Look below for the line containing "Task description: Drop"; from there through the line containing "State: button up", both lines included, please set down each line exactly and nothing else.
------ Provided material
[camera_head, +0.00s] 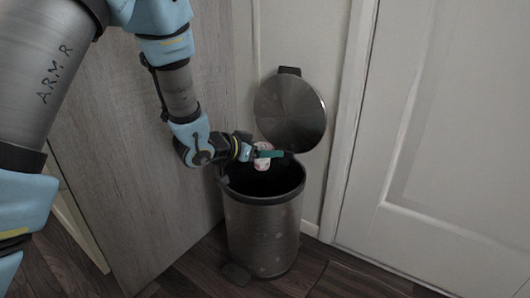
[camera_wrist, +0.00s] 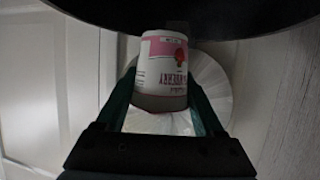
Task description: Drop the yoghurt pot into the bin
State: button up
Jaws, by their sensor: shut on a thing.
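The yoghurt pot (camera_head: 262,161) is white and pink and hangs over the mouth of the bin in the head view. In the wrist view the yoghurt pot (camera_wrist: 165,65) shows pink and white with printed lettering, between the fingers. My gripper (camera_head: 268,154) is shut on it; its green fingers (camera_wrist: 163,100) flank the pot in the wrist view. The bin (camera_head: 262,225) is a round metal pedal bin standing on the floor with its lid (camera_head: 290,112) raised. The pot hides part of the opening, and the inside is dark in the head view.
A wood-grain panel (camera_head: 130,130) stands close to the left of the bin and arm. A white panelled door (camera_head: 440,130) is to the right, with its frame behind the bin. Dark floorboards (camera_head: 350,281) are clear in front at the right.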

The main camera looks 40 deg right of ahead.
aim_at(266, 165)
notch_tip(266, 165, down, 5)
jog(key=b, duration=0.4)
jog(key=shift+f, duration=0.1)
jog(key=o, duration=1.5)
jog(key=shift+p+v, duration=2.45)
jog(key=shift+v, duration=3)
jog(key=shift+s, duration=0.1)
------------
* [Task result]:
Task description: Drop the yoghurt pot into the bin
State: button up

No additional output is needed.